Eher keine Schnäppchen

Auf der gleichnamigen Website sind derzeit rund 40 Angebotsprozesse am Laufen, vom "Single- oder Pärchenhit" in Wien-Mariahilf mit 44,51 Quadratmetern bis zum "Wohn- und Geschäftshaus in zentraler Lage" in 4861 Schörfling in Oberösterreich. Per Mausklick lässt sich ein Exposé öffnen oder per E-Mail zusenden, ein Kontakt zum Makler oder zur Maklerin steht samt Telefonnummer dabei, so lässt sich auch die eine oder andere offene Frage klären und – vorausgesetzt, man ist entsprechend früh dran – eine Besichtigung vereinbaren.

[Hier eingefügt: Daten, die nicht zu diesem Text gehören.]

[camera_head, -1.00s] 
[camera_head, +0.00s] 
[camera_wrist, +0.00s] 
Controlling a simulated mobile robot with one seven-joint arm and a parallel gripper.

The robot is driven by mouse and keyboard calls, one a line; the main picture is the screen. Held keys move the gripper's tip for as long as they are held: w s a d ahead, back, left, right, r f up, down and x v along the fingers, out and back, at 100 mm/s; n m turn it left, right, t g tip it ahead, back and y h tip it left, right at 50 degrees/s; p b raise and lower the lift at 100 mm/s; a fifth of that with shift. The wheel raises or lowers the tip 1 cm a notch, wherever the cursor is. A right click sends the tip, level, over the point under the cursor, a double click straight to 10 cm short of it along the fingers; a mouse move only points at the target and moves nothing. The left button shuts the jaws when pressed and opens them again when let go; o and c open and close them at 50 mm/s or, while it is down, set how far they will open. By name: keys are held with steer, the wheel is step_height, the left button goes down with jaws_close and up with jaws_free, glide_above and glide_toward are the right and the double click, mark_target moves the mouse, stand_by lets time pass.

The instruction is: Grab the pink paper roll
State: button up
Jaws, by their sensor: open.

Grundsätzlich funktionieren diese digitalen Bieterverfahren dann ganz ähnlich wie Auktionen. Bei den einzelnen Objekten ist neben dem Startpreis auch der jeweils aktuelle Preis zu sehen. Will man um ein Objekt "mitsteigern", gibt man über die Website ein Angebot ab.

Schnäppchen darf man sich hier aber eher nicht erwarten. Der Startpreis für die Wohnung in Mariahilf liegt bei 239.000 Euro, das sind mehr als 5300 Euro je Quadratmeter. Ein "geräumiges Einfamilienhaus mit Einliegerwohnung in sonniger Aussichtslage" in 6265 Hart ging mit einem Startpreis von 750.000 Euro ins Rennen. Die Verfahren laufen über mehrere Wochen, bei manchen Objekten gibt es auch einen "Sofortkauf"-Preis.

Stark sanierungsbedürftig

Beim Klicken durch die Angebote kann man sich des Eindrucks nicht erwehren, dass über das System auch die eine oder andere Problemimmobilie einen neuen Eigentümer finden soll; etwa wenn neben anderen stark sanierungsbedürftigen Einfamilienhäusern auch eine Rohbauruine in der Steiermark zu finden ist ("Startpreis 100.000 Euro, aktueller Preis 100.000 Euro").

Und der Eindruck stimmt in dem einen oder anderen Fall wohl auch, denn mit genau so einem Objekt, einer "Ladenhüter"-Wohnung in Wien, hat 2020 auch die Geschichte von Immo-Billie begonnen, erzählt Gründer und CEO Joachim Klein. "Der Verkäufer wollte 345.000 Euro, sechs Monate lang wurde die Wohnung auf allen Plattformen angeboten. Niemand wollte ein verbindliches Kaufanbot abgeben." Über die damals noch ganz neue Versteigerungsplattform habe man schließlich 362.000 Euro dafür lukrieren können.

Verkauf ist kein Muss

Kommt es zum Verkauf, fließt die normale dreiprozentige Maklerprovision. Immo-Billie sei daran mit 0,2 Prozent vom Kaufpreis beteiligt, sagt Klein. Allerdings gibt es zu üblichen Auktionen einen gravierenden Unterschied: Abgeber sind nicht verpflichtet, das Kaufanbot mit dem höchsten Preis anzunehmen. In diesem Fall fließt naturgemäß keine Provision, und auch Immo-Billie geht leer aus. "Wir sind in Symbiose mit dem Makler", sagt Klein. Gemeinsam legt man auch die Startpreise fest.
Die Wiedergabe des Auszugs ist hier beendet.